Kenya's fast diminishing forest cover
Kenya has less than 10 per cent forest cover. Agriculture is responsible for 80 per cent of worldwide deforestation. A visit to the rural areas of Western and Nyanza counties paints a gloomy picture.
Most residents of Western and Nyanza maintain an age-old tradition of burning charcoal from felled trees. When a young man wants to build a house, he is given the authority to cut trees down, burn them and sell the charcoal to get money to buy what he needs to build his house. Some residents have even made burning of charcoal a business venture. Indeed, most rural communities have depleted the resource through charcoal businesses.
A block of wood fuel costs Sh200 in rural areas and cannot last more than two days. The cycle of poverty, especially in the rural areas, means people are forced to make decisions based on short-term needs rather than longer term prosperity.

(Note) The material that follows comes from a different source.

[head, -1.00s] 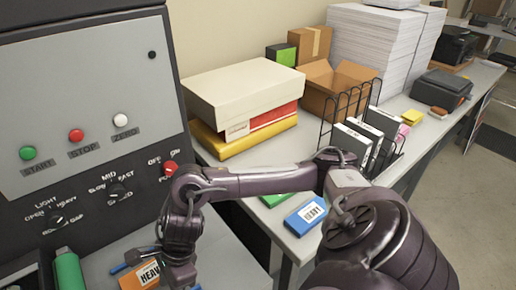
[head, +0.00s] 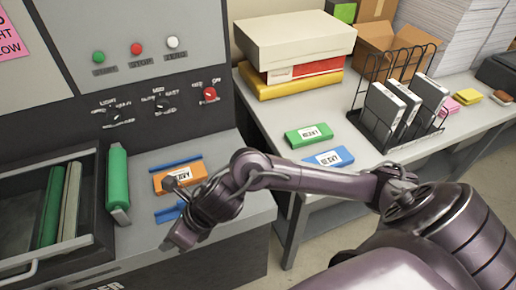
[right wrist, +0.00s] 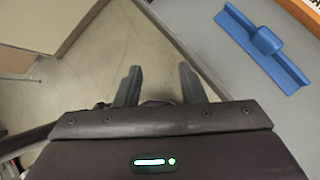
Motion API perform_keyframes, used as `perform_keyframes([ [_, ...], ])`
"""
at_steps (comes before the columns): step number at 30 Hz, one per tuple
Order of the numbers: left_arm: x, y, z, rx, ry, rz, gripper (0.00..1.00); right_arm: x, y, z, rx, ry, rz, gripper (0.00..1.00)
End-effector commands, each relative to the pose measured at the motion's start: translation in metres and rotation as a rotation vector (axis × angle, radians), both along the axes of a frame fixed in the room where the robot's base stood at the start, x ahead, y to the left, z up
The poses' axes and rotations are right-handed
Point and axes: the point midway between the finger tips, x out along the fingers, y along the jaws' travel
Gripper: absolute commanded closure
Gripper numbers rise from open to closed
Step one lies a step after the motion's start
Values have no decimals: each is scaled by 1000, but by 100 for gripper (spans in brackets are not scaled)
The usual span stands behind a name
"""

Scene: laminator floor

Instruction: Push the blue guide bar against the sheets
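A blue guide bar (head: 168,214) lies on the grey ledge of the machine, at the near side of an orange pack (head: 170,178) marked HEAVY, partly hidden by my right arm. A second blue bar (head: 172,163) lies along the pack's far side. No other sheets are clear on the ledge. In the right wrist view a blue bar with a raised block (right wrist: 262,42) lies at the upper right. My right gripper (right wrist: 160,80) is open and empty, over the floor beside the ledge; in the head view it (head: 182,240) is mostly hidden. My left gripper is not in view.
A green roller-like piece (head: 117,178) stands beside an open drawer (head: 50,205) at left. A green pack (head: 308,135) and a blue pack (head: 328,158) lie on the table at right, near a wire rack (head: 388,120). A gap separates machine and table.

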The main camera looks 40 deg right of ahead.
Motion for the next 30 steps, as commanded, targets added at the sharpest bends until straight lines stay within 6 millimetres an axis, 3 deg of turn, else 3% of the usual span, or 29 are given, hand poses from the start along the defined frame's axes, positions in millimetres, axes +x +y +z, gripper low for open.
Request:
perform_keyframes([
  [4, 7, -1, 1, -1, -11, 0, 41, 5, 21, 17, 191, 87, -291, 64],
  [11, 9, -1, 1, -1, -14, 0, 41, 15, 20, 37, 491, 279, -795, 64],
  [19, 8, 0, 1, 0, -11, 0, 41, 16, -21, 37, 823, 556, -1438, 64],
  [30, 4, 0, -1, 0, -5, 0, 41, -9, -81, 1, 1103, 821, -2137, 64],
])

Yet forest resources have the potential to lift people out of poverty by sustaining livelihoods and providing families with more secure incomes. Decreasing forest cover leads to biodiversity loss, local climate change and global warming resulting in 12 per cent of global greenhouse gas emissions.
Farmers often have trouble growing crops, which typically results in more problems such as an increase in food prices, soil erosion and cultural displacement. Tree species
According to the International Union for Conservation of Nature, the planet has lost thousands of tree species and might lose thousands more. With less rain from depleted forests, crops typically cannot get enough water to thrive and produce a good yield.

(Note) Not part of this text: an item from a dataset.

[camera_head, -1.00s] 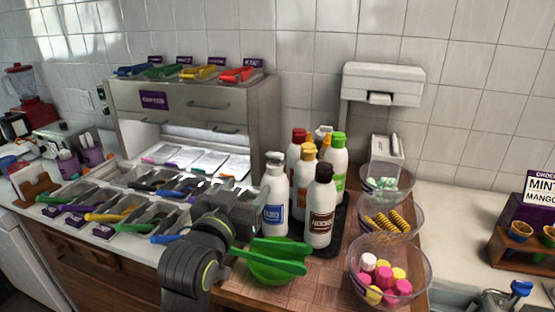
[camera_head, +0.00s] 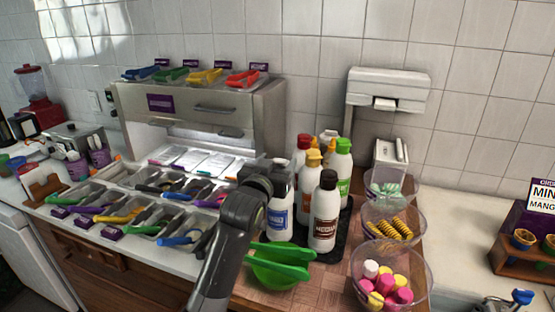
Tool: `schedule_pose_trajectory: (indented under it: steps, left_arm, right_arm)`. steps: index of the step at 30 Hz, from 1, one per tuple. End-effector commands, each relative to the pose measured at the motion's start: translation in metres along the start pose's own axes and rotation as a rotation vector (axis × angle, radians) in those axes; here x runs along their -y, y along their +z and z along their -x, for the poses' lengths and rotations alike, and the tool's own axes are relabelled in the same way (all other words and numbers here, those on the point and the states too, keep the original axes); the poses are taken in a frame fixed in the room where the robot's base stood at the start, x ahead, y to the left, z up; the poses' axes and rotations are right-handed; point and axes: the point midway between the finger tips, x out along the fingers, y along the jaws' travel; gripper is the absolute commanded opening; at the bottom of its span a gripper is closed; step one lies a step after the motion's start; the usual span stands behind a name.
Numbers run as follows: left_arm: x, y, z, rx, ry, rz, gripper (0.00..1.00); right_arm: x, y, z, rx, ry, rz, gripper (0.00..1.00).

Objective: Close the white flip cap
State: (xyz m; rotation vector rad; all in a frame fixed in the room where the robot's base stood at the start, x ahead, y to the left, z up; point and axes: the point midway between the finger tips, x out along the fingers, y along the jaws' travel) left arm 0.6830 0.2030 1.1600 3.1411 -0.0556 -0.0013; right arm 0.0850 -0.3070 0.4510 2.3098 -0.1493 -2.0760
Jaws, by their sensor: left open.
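The white bottle with the blue label (camera_head: 279,217) stands upright at the left front of the bottle group. Its white flip cap is mostly hidden by my left gripper, so I cannot tell how far it is open. My left gripper (camera_head: 275,172) is open at the top of this bottle, with my arm rising from the lower middle. Whether it touches the cap is unclear. My right gripper is not in view.
A brown-capped bottle (camera_head: 323,214) stands close on the right, with red, yellow and green-capped bottles behind. A green bowl with green handles (camera_head: 275,268) is in front. Clear bowls (camera_head: 421,285) stand on the right; topping trays (camera_head: 150,222) on the left.

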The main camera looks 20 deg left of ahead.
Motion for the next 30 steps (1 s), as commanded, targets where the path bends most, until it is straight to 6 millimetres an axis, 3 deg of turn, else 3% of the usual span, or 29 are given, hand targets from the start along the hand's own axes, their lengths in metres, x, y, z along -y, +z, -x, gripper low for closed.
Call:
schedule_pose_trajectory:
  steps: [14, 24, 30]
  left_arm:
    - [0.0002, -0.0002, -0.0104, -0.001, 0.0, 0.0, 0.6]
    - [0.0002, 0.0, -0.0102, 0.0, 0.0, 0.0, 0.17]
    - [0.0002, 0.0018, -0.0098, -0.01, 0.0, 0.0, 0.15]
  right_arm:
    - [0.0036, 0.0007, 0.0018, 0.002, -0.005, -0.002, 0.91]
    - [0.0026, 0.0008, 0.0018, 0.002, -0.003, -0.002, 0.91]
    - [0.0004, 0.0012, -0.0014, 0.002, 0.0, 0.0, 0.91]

With most communities living on less than a dollar a day, homesteads are forced to use maize cobs. Forests should help people gain value and benefits from forest resources.
The Kenya Water Agency has painted a gloomy picture of the forest cover of counties in Western and Nyanza regions, but notes that Nyeri, where tree planting is serious business, has 40 per cent forest cover.
The late Wangari Maathai’s Green Belt Movement champions the planting of tree seedlings in Nyeri County and discourages cutting down of trees. Most residents have planted blue gum trees because they grow quickly and provide the much needed fuel.
They plan to plant three million trees in the next two years. Community leaders should set aside land for communities to plant trees.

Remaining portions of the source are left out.